流通業界関係者によると、事故以降、オンライン上で一部消費者が、愛敬グループの系列会社や、愛敬産業が販売する化粧品ブランドや生活用品ブランドのリストを共有し、不買を呼びかけている。
業界では、事故直後の初期対応のまずさが不買運動を加速させたとの指摘が出ている。事故当日、済州航空のキム・イベ代表は謝罪の意を表したものの、記者からの質問に答えず、謝罪文を読み上げた後に立ち去った。

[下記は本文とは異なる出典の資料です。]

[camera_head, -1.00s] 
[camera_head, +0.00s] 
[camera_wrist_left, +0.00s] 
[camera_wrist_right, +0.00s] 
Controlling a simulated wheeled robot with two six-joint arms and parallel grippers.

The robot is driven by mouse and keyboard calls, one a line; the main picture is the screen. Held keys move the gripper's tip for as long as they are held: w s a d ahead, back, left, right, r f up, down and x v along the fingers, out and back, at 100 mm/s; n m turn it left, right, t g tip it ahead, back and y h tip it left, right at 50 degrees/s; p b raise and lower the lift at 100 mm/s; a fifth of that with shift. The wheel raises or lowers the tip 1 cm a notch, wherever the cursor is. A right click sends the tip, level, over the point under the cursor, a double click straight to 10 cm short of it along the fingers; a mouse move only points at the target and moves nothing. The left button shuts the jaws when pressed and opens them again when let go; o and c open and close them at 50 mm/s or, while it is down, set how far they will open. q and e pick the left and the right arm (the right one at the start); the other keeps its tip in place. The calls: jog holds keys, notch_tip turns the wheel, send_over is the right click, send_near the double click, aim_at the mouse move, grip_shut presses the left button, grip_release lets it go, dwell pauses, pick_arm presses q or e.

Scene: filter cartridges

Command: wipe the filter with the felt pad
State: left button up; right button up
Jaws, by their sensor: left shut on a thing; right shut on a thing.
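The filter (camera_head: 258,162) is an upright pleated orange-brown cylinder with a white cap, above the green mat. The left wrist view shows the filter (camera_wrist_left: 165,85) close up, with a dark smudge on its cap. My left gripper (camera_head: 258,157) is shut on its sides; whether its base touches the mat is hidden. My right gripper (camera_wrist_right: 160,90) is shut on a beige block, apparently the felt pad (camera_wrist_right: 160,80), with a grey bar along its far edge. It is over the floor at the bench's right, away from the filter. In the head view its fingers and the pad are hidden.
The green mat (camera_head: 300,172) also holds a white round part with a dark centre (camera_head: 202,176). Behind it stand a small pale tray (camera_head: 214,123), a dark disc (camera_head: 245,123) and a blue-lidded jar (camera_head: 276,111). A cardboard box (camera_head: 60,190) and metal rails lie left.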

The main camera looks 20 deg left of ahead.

匿名を条件に取材に応じたある流通業界関係者は「事故収拾の初期段階で、愛敬グループのチャン・ヨンシン会長が現場を訪問せず、書面による謝罪のみを発表したことが、最善を尽くしている印象を与えなかった」と指摘。「過去の大規模事故ではオーナー一族が直接現場を訪問して頭を下げ、対策を示した事例と比較されてしまう」と述べた。
◇南陽乳業とユニクロの先例
流通業界では、以前にも大規模な不買運動が起きた例がある。南陽乳業とユニクロがその代表的な事例だ。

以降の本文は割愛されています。